In May of 218 Hannibal marches north from Cartagena with an army of perhaps 32,000 infantry, 8000 cavalry and thirty-seven elephants. His ferrying of the elephants across the Rhone on rafts, then getting them through the icy passes of the Alps, in both cases in the face of hostile tribesmen, has provided the basis of popular tales ever since. By October Hannibal's army is in north Italy.
Battles with Celtic tribesmen and the hazards of the journey have taken a heavy toll. The army now numbers only 20,000 infantry and 6000 cavalry (the ancient historians fail to report how many of the thirty-seven elephants have survived).
Yet by December, two months later, after the defeat or tactical withdrawal of various Roman forces, the Carthaginian army has swelled again to 28,000 infantry and 10,000 cavalry. The reason is a significant one in the development of this war. With each indication of Roman weakness, large numbers of Gauls (or Celts) abandon their allegiance to Rome and join Hannibal. Hannibal is banking on this being the pattern throughout Italy.
Lake Trasimene: 217 BC
After wintering in Bologna, Hannibal moves south in the spring of 217. In May he lures a Roman army into a trap. On a misty morning the Romans move into a narrow plain beside Lake Trasimene. Unknown to them the surrounding hills are occupied by the Carthaginian army. When they swoop down, the Romans are unprepared and defenceless. Many are driven into the lake. As many as 15,000 are killed.
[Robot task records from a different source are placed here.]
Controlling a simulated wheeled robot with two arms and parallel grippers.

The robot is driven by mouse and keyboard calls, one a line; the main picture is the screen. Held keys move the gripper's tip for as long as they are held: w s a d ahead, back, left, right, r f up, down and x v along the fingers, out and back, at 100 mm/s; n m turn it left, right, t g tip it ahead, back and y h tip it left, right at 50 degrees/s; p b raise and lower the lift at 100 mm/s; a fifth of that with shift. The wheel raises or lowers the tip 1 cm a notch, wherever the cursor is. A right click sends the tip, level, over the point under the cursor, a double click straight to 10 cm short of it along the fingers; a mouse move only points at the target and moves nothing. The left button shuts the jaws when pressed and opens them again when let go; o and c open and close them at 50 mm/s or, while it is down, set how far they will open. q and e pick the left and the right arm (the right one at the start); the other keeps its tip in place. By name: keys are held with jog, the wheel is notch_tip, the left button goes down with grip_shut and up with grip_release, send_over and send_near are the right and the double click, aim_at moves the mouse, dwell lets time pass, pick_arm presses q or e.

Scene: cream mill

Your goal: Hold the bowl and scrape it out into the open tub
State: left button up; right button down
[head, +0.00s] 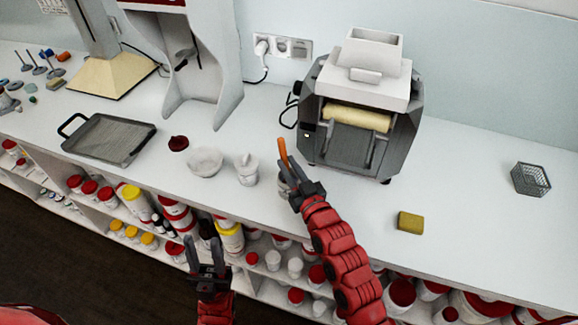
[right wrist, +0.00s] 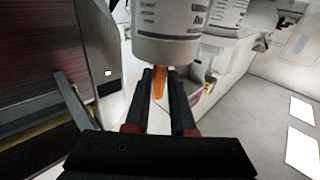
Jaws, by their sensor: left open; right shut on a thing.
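A pale bowl (head: 205,163) stands on the white counter. A small white mortar-like cup (head: 247,171) with something upright in it is right of the bowl. A dark red lid (head: 179,143) lies behind the bowl. My right gripper (head: 293,175) is shut on an orange spatula (head: 283,150) in front of the mill. A pale round container (head: 284,186) is partly hidden behind that gripper; I cannot tell if it is the open tub. The right wrist view shows the spatula (right wrist: 159,84) between the fingers, near a labelled white tub (right wrist: 180,35). My left gripper (head: 205,254) is open and empty before the counter's front edge.
The grey roller mill (head: 362,115) stands close behind my right gripper. A dark tray (head: 108,140) is at the left. A yellow sponge (head: 410,222) and a wire basket (head: 530,179) are at the right. Shelves of tubs (head: 230,237) lie below the counter.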

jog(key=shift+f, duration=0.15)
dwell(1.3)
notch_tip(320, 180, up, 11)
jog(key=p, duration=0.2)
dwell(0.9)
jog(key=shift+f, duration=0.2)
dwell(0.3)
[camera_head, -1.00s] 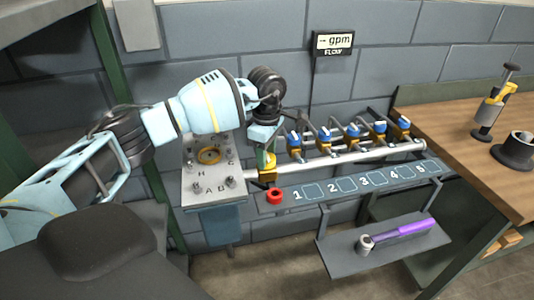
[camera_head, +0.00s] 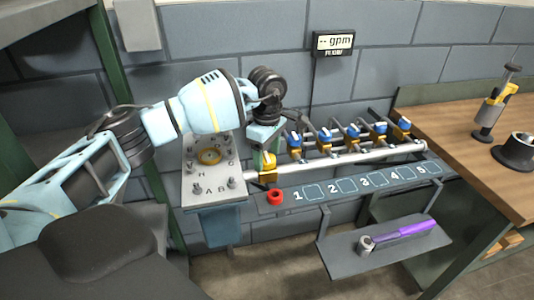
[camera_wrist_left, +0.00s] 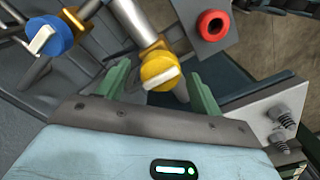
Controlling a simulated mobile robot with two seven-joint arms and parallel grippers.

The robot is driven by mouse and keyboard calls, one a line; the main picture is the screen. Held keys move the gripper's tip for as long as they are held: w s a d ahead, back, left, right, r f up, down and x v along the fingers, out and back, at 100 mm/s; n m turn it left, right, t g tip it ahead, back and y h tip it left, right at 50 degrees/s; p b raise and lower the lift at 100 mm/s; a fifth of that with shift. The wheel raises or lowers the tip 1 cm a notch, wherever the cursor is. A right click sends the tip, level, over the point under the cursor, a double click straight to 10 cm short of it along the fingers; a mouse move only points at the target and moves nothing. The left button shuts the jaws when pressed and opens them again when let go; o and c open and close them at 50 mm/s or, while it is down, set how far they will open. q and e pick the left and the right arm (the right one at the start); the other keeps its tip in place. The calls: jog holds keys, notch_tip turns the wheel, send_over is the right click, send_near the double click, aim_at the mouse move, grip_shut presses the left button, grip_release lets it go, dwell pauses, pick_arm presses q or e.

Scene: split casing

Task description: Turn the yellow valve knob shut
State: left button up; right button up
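The yellow valve knob (camera_head: 267,160) sits at the left end of the pale horizontal pipe (camera_head: 350,160). It also shows in the left wrist view (camera_wrist_left: 160,70), with a pale bar across its face. My left gripper (camera_head: 264,158) is over the knob, pointing down. In the left wrist view its two green fingers (camera_wrist_left: 157,88) are spread apart, one on each side of the knob, with gaps visible. The knob lies just beyond or between the fingertips; its exact depth is unclear. My right gripper is in neither view.
Several blue-knobbed valves (camera_head: 325,135) stand along the pipe to the right. A red ring (camera_head: 275,196) lies below the knob. A panel with bolts (camera_head: 212,195) is close on the left. A shelf (camera_head: 345,262) holds a purple-handled tool (camera_head: 405,230). A flow display (camera_head: 333,42) hangs above.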

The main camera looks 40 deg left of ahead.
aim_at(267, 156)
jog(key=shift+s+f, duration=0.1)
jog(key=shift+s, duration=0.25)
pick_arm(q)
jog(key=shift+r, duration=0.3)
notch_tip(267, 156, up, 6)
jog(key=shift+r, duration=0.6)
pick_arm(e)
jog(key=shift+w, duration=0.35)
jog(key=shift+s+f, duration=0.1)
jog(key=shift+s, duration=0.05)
Even with this psychological advantage, Hannibal decides against marching on Rome. Instead he moves to the south of the peninsula, hoping that his success will persuade many of the often discontented Italian allies to join him.
Cannae: 216 BC
The year 216 brings Hannibal his greatest victory, in one of the famous battles of history. The armies meet near the east coast, at Cannae, on an open plain which Hannibal has chosen as good ground for his cavalry - a section in which he outnumbers the Romans (by perhaps 10,000 to 6000), whereas his infantrymen are fewer than theirs (35,000 to at least 48,000).
Hannibal's tactics are a classic case of enveloping an enemy. The centre of his line yields slowly to the Roman assault, thus forming a crescent - which becomes a complete circle when his cavalry gallop round from the wings. The Romans, constricted in space, are fighting in all directions. Only about 10,000 escape from this disaster.
Fabian tactics: 216-203 BC
After this victory many of Rome's allies in southern and central Italy desert to Hannibal's cause. But a majority stand firm in their allegiance. To that extent his strategy has failed. He commands the most powerful army in the Italian peninsula but even so is not strong enough to besiege Rome into submission.
Rome, in her turn, now has a devastating strategy, pioneered by Fabius. The success of his policy wins him the title Cunctator, the 'delayer'. His technique is for Roman armies to pester Hannibal continuously, denying him supplies or easy passage but wherever possible avoiding direct engagement.
Gradually, over twelve years, this strategy succeeds. Hannibal becomes like a bull in the ring, tormented by lesser beings while his strength slowly ebbs away. The extraordinary fact is how long he remains within Italy as an alien force, almost totally isolated (reinforcements sometimes come from Carthage, but few and infrequently).
Having arrived through the Alps in 218 BC, he does not finally depart until 203. The eventual reason is the need to defend Carthage, which is now threatened by a Roman army. Hannibal meets it in 202 at Zama, an unidentified site in northern Tunisia. For the first time in his life he is decisively defeated. Rome is at last in a position to impose terms.
Clinging on: 201-150 BC
The treaty after the second Punic war is even more damaging to Carthage than its predecessor. She must surrender Spain and all her remaining islands in the Mediterranean. She is to hand over her warships to Rome. She is to pay, over the next fifty years, a massive indemnity of 10,000 talents. And she is to submit to Rome in all matters of war and foreign policy.
Politically this represents the end for Carthage. But commercially these people, true to their Phoenician origins, prove irrepressible. By the middle of the century they are again exciting Roman jealousy. Delenda est Carthago (Carthage must be destroyed) becomes the obsessive refrain of Cato, a leading orator in Rome.
The Third Punic War: 149-146 BC
Rome picks a quarrel in 150 BC on the basis of an infringement of the treaty's terms; the Carthaginians have taken up arms against an invading neighbour (and have been defeated), so technically they have gone to war without Rome's permission. Rome's vindictive attitude is evident in the terms offered in 149. The Carthaginians will be spared reprisals if they abandon their great city, of which the walls and harbour are to be destroyed, and move to an inland site well away from the sea where trade of any kind will be impossible.
Carthage prepares itself for a siege.
The city's defences are so strong, and the resistance of the Carthaginians so desperate, that the siege lasts for three years. When Carthage is finally starved into submission, in 146 BC, a population of 250,000 has been reduced to 50,000. These survivors are sold into slavery. The city burns for seventeen days, after which the ground is cleared and ploughed. Salt is scattered in the furrows, and a curse is pronounced to ensure that neither houses nor crops ever rise here again.
This obsessive frenzy of destruction has a sting in the tail for the Romans. When they later wish to found a new city on this strategic site, the curse proves something of a psychological obstacle for potential settlers.